Nicht von ungefähr ist mit dieser Entdeckung Luthers der Aufbruch in eine neue Zeit markiert. Gerechtfertigt zu sein aus Glauben und Gnade ist eine revolutionäre Einsicht. Zu Luthers Zeiten markierte es den Wendepunkt zwischen Mittelalter und Neuzeit.
"Allein aus Gnade" als Wendewort des eigenen Lebens
Es kann aber auch zu einem Wendewort für jede einzelne Biografie werden. "Allein aus Gnade" heißt im global-elektronischen Zeitalter: dass wir unser Leben nicht selber mit Sinn füllen können. Mit keiner Karriereplanung, keinem Kontostand, keiner Publikationsliste oder einer langen Liste guter Taten und wie unsere stolzen und eitlen Vorhaben alle heißen, können wir Gott beeindrucken. Gott nimmt uns an, so wie wir sind, ohne Eignungstest und Bewerbungsgespräch.
[linkbox:nid=www.reformationstag.de;title=Infos der Evangelischen Kirche und Veranstaltungshinweise]
Niemand soll daraus den falschen Schluss ziehen, dass Christenmenschen nicht gerufen sind Gutes zu tun. Oder wie Luther es sagt: "Folgt die Liebe nicht, so ist der Glaube gewisslich nicht da." Gottes Annahme kann ich mir aber nicht mit beeindruckenden Gut-Haben-Bilanzen oder Ablasszetteln erkaufen. Wenn wir vor seinem Richterstuhl stehen und unser Leben aufgetischt wird, dann retten uns keine Hochglanzbroschüren oder Sammelbände protestantischen Ehrgeizes.
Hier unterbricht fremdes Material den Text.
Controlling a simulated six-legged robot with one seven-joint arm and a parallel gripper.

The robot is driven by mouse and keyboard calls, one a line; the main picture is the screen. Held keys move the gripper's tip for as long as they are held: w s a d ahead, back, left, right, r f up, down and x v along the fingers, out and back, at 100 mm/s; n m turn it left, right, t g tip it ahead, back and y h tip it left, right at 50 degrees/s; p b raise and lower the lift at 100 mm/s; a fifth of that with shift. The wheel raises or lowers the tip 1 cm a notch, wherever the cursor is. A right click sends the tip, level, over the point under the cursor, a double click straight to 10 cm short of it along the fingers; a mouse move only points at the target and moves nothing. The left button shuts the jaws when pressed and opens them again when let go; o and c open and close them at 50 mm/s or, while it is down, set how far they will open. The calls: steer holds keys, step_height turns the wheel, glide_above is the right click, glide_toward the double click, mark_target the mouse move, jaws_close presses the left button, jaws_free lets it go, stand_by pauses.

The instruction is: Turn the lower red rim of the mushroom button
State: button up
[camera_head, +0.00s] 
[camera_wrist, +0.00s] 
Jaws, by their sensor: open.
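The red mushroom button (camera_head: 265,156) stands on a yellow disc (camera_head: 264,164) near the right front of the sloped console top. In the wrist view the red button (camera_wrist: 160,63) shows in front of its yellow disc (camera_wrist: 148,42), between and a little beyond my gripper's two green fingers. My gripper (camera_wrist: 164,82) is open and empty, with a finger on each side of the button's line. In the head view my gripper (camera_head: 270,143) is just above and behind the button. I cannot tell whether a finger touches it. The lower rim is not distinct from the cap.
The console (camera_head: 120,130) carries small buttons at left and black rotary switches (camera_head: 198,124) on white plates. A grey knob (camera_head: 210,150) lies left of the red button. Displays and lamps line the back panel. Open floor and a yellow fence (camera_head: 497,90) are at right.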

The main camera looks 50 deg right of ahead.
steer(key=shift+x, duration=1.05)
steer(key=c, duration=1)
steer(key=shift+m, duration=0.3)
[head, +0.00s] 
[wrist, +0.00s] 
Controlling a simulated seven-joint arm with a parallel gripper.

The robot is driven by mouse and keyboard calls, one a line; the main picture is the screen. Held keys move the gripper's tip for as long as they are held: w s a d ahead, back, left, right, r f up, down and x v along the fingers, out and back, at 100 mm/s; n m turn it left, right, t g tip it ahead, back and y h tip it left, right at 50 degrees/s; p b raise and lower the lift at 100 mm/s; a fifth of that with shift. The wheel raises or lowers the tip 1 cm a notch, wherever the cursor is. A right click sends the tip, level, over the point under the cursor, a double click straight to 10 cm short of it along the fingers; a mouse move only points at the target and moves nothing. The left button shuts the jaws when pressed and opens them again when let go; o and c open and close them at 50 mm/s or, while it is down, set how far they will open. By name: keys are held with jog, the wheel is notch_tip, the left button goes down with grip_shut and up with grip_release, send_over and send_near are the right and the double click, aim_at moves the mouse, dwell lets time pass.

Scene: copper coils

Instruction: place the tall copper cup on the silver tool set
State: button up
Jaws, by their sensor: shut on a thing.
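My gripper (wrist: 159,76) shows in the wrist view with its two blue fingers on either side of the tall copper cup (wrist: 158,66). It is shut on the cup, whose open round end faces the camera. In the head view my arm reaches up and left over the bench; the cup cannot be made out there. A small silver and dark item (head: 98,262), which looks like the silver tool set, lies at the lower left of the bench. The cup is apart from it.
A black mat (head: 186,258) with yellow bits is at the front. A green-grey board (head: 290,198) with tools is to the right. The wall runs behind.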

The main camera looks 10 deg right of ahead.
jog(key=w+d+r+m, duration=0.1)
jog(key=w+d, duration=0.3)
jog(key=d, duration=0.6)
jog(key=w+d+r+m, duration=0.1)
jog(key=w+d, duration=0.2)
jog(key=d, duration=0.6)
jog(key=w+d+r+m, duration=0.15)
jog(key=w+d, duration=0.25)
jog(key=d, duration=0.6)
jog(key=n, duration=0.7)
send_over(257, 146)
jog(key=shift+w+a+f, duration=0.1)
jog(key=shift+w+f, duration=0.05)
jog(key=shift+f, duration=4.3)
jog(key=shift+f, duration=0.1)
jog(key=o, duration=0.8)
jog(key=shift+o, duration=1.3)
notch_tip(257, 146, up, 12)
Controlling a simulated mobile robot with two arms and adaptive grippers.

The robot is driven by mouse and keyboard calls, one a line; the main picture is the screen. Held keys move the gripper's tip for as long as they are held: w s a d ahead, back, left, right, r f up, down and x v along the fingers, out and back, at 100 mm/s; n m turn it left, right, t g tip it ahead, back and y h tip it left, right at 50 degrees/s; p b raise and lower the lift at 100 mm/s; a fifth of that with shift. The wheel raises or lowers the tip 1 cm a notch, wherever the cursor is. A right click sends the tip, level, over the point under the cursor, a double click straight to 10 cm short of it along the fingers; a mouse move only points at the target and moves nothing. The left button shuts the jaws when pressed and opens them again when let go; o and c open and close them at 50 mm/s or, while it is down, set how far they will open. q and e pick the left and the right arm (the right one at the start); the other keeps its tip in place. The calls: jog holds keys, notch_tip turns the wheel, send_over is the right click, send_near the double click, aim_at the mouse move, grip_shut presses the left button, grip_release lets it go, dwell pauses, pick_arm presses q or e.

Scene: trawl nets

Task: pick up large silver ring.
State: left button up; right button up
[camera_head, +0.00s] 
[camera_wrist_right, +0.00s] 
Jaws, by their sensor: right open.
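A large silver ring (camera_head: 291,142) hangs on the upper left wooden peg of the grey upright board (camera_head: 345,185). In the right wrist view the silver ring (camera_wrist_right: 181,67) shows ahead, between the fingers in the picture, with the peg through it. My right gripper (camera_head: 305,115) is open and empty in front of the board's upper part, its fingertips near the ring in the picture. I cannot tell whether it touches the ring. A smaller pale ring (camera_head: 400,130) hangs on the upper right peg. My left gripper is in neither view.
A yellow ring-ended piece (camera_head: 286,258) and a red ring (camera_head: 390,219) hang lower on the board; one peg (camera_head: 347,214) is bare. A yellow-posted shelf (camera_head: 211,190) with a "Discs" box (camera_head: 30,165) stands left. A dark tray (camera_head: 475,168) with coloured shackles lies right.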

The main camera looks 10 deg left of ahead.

Dennoch dürfen wir glauben, dass wir in diesem Moment nicht alleingelassen sind. Gott hat seinen Sohn Jesus Christus zu den Menschen geschickt. Er sitzt nun zur Rechten Gottes und tritt für uns ein. Und Gott schenkt uns seine wohlwollende Annahme, seine Gnade.
Annahme durch Gott und Umkehr gehören zusammen
Doch Luther erkennt nicht nur, das Gott uns seine gnädige Annahme schenkt, sondern er erinnert uns mit seiner ersten der 95 These auch daran, dass Gnade und Buße, Annahme und Umkehr zusammen gehören: "Da unser Herr und Meister Jesus Christus spricht 'Tut Buße' usw. (Matth. 4,17), hat er gewollt, daß das ganze Leben der Gläubigen Buße sein soll."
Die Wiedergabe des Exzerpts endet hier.